··· Data ···
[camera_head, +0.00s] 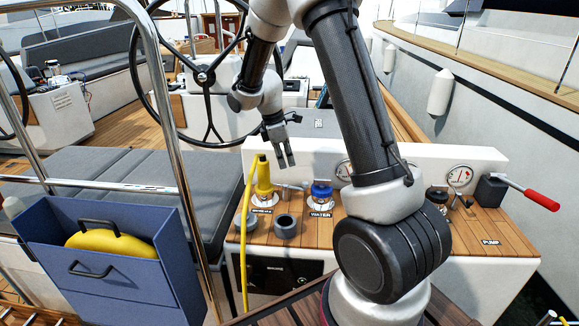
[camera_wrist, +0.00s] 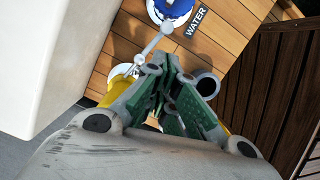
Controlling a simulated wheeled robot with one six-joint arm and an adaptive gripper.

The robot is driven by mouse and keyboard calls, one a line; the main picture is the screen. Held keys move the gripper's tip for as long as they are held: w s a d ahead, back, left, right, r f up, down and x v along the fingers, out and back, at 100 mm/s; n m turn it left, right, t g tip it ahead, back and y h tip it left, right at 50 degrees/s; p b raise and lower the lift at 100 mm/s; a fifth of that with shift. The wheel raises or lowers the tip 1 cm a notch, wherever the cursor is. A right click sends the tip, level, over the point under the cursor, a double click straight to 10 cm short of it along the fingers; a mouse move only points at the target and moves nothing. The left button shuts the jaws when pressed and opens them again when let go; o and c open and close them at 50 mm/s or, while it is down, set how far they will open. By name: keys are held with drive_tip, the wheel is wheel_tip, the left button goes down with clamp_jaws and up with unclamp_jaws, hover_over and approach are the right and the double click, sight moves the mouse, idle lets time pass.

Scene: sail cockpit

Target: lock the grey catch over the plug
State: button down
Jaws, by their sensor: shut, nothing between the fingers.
···
**Stated problem:**
Give back exactly the lines that run from the line with "State: button down" through the close of the material, counting both ends, and nothing more.

**Exercise answer:**
State: button down
Jaws, by their sensor: shut, nothing between the fingers.

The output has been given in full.